### Instruction
Find how many lines in the data below include the word "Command", then write only that number.

* * *

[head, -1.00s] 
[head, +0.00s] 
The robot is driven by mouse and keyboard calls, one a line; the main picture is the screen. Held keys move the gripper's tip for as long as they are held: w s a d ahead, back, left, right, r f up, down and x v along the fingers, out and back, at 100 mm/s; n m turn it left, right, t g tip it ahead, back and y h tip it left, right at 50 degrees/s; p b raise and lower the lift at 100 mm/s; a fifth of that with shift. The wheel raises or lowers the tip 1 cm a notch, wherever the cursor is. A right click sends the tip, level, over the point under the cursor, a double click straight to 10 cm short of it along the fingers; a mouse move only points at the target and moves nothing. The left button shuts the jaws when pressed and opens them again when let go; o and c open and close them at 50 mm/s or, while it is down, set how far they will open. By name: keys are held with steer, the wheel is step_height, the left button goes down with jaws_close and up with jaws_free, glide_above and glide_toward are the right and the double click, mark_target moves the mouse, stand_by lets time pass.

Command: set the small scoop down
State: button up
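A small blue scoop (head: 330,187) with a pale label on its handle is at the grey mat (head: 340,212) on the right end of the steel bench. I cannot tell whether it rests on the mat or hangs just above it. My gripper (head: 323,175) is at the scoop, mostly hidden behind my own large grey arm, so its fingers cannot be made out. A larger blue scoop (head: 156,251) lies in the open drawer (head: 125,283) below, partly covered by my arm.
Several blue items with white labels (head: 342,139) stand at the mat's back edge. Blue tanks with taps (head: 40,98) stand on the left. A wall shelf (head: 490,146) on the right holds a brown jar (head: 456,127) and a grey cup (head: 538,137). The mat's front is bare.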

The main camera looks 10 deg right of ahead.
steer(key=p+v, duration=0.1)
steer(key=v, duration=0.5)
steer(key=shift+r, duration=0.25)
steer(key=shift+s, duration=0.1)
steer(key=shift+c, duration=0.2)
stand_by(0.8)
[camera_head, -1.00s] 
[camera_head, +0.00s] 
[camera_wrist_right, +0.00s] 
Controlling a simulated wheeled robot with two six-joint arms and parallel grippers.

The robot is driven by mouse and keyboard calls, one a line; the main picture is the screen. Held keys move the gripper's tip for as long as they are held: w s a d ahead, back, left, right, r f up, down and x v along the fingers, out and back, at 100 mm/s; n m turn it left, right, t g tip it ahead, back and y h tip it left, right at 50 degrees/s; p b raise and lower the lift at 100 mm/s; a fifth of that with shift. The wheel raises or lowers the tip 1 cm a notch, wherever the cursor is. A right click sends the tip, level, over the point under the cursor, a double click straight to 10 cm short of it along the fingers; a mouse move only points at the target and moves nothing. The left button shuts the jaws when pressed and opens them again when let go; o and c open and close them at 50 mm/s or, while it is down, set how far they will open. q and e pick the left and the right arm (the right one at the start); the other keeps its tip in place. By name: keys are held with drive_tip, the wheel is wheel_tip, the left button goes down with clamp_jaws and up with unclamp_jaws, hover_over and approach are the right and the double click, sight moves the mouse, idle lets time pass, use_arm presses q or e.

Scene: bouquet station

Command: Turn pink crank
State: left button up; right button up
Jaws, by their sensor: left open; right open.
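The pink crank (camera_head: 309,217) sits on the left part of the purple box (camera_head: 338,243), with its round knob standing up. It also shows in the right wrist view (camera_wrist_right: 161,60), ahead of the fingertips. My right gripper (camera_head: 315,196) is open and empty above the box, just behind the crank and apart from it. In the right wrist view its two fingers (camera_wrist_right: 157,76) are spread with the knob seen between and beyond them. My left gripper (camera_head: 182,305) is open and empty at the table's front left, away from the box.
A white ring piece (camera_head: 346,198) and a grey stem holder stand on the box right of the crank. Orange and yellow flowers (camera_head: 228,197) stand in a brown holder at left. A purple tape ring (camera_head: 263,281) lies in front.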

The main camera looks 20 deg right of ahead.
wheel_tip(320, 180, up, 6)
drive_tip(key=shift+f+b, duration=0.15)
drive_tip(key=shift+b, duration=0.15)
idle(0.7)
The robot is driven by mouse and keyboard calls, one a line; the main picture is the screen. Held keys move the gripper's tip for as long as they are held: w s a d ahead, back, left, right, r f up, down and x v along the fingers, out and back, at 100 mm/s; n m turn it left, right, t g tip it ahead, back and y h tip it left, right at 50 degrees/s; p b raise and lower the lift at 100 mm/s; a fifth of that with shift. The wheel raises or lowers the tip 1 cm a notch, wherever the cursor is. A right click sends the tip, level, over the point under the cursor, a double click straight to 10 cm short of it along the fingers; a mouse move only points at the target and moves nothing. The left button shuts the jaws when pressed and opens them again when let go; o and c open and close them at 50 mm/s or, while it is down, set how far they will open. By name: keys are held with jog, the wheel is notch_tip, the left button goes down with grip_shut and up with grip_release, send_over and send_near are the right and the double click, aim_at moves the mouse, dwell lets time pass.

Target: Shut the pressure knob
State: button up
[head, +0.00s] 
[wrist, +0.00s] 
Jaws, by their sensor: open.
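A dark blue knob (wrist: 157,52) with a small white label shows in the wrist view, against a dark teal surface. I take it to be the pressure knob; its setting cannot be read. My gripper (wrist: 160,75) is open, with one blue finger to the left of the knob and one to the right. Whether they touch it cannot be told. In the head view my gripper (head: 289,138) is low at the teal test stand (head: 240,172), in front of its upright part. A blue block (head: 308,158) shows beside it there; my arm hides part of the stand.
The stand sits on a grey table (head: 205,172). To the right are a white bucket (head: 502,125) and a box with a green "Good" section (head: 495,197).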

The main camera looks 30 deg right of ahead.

* * *

### Finished answer
2